La credibilidad, un activo tan escaso como los propios dólares, depende de que estas metas se institucionalicen. No basta con diseñarlas, deben ser monitoreadas con transparencia. Por eso, una de las recomendaciones finales es la creación de un consejo de estabilidad económica, un ente multisectorial encargado de supervisar el cumplimiento de los compromisos y reportar avances sin maquillaje político.
La economía como pacto y no como discurso
La propuesta, en esencia, no busca milagros.

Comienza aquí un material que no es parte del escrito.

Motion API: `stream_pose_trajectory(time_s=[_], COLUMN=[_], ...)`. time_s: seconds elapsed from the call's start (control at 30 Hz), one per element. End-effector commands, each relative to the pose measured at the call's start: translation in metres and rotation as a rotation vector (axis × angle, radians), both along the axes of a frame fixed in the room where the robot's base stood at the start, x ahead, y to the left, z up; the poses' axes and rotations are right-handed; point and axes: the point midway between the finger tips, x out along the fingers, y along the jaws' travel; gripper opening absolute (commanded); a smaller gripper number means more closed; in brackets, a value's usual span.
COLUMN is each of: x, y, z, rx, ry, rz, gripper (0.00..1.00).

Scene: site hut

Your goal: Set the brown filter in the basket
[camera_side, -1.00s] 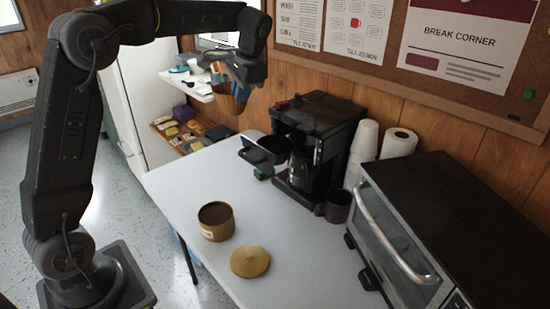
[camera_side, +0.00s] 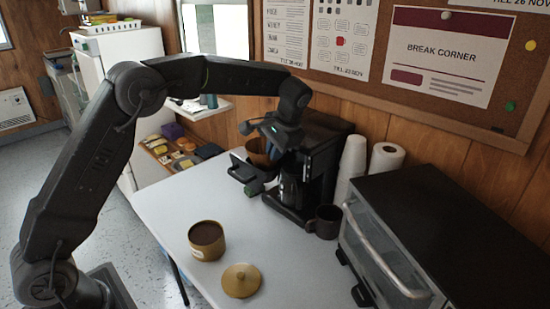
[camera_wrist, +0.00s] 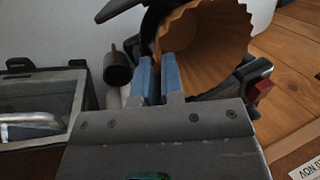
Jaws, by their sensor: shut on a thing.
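The brown filter (camera_side: 258,153) is a fluted paper cup; its pleated wall and open mouth fill the top of the wrist view (camera_wrist: 210,35). My gripper (camera_side: 272,152) is shut on the filter's wall, its blue fingers (camera_wrist: 157,78) close together in the wrist view. The black basket (camera_side: 240,172) is swung out at the left of the coffee maker (camera_side: 312,165). The filter is at the basket's opening, tilted in the wrist view. I cannot tell whether it touches the basket's inside, as my gripper and the filter hide it.
A glass carafe (camera_side: 288,190) sits in the coffee maker, with a dark mug (camera_side: 326,222) beside it. An open coffee tin (camera_side: 206,240) and its lid (camera_side: 240,280) stand at the table's front. Stacked cups (camera_side: 352,160) and a toaster oven (camera_side: 440,230) are at right. The table's left is clear.

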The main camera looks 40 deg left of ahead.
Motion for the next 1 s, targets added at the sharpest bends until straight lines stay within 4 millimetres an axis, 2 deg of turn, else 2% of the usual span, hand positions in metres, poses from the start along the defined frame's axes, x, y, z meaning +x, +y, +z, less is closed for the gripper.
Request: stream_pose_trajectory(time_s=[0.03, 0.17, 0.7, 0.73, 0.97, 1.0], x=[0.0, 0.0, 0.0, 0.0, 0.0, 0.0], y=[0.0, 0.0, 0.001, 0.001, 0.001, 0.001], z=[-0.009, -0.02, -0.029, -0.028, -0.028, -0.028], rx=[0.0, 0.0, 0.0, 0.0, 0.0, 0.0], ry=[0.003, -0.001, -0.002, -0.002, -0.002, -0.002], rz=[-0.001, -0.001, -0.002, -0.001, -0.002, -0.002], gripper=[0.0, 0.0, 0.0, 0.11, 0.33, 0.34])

Plantea un ordenamiento racional del Estado, una reconstrucción progresiva de la confianza y una transición hacia un modelo productivo más moderno. En un contexto marcado por la polarización, el desafío no es técnico, sino político: lograr que el país acuerde una ruta común.
Si algo deja claro Romero es que la crisis actual ya no admite improvisación. Y que la salida (difícil, larga, incómoda) requiere asumir que no hay soluciones sin costos, pero sí caminos que distribuyen esos costos con mayor justicia. Bolivia, al borde de un punto de quiebre, necesita justamente eso, una estrategia que combine urgencia, sensatez y visión de futuro.